Thursday, November 18, 2010

Shoot Your Television


I saw on the news today that a man in Wisconsin shot his television because he was so upset about Bristol Palin making it to the finals on this year’s edition of Dancing with the Stars. Everything about that last sentence is wrong. Allow me to list the problems as I see them.

1) Let’s start at the end of the sentence, with the problem that has bothered me the longest. The show is called “Dancing with the Stars,” and even though the program has been on for several years, I have not once seen a genuine “star” in the line-up. No one should be watching this show. It is stupid, and based on a ridiculous premise that the producers have never been able to actually deliver to the audience. They should call it “Dancing with the Has-Beens” and they would have a more accurate depiction, and yet not always, which brings me to my next point.

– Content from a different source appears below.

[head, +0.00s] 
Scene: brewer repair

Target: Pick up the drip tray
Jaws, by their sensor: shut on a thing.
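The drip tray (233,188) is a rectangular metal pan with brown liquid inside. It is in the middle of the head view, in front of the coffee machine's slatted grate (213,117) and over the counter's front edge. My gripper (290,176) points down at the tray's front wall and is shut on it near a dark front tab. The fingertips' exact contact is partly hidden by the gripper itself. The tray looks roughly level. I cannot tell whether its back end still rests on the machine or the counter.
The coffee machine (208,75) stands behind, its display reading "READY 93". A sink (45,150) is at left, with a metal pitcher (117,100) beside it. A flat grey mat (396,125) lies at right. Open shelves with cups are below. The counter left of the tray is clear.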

2) Bristol Palin is not a star. Not even close. She’s not even a has-been. For Palin, we would have to rename the show “Dancing with the People who have Parents that are Quasi-Celebrities/Political Figures/Laughingstocks.” She is a teenage mother, not a star.

3) Brandy (who got her start as a pop singer and actually has done some dancing) didn’t make it to the finals. Now I don’t watch the show, so I have no idea if she’s any good or not, but I have to assume that if she has done some dancing PROFESSIONALLY, she should be ok.

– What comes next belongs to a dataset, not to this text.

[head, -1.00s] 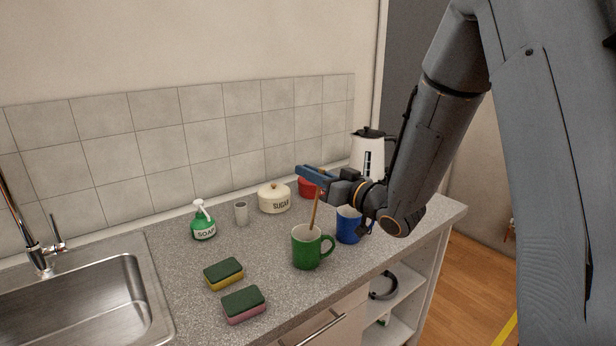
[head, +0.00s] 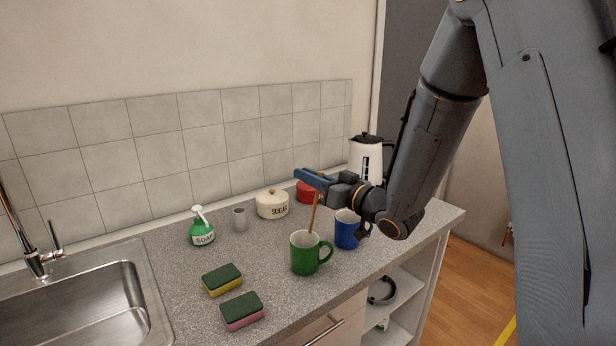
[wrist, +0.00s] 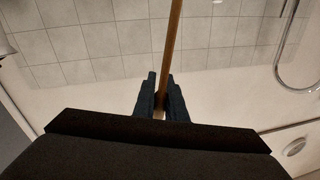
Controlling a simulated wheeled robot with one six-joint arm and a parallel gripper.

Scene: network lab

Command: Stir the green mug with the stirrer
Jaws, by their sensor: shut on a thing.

4) A man shot his television over this! They had to bring in the cops, for crying out loud. Are you following me? A grown man destroyed a perfectly good TV set with a shot gun because of something that happened on TV’s worst program ever (at least before “Sarah Palin’s Alaska”, another one I refuse to watch, but which would finally give Bristol a possible claim at “stardom” however weak, but that’s never stopped the DWTS producers before).

It is this last point that gets to me the most. While the others are irksome, it is the fact that Americans have let our priorities get so out of whack. We don’t shoot our televisions when we see stories about people dying in Haiti. We don’t shoot our televisions when we see programs that degrade women and contribute to the breakdown of the family. We don’t shoot our televisions when lies are presented as scientific fact. But we are more than willing to shoot our television when we don’t get the results we want on “Dancing with the Stars.”

This leads me to two possible conclusions. Either our collective consciences have become so scarred that we should have shot our televisions years ago, or I can’t wait to see what happens when we get now judges on American Idol.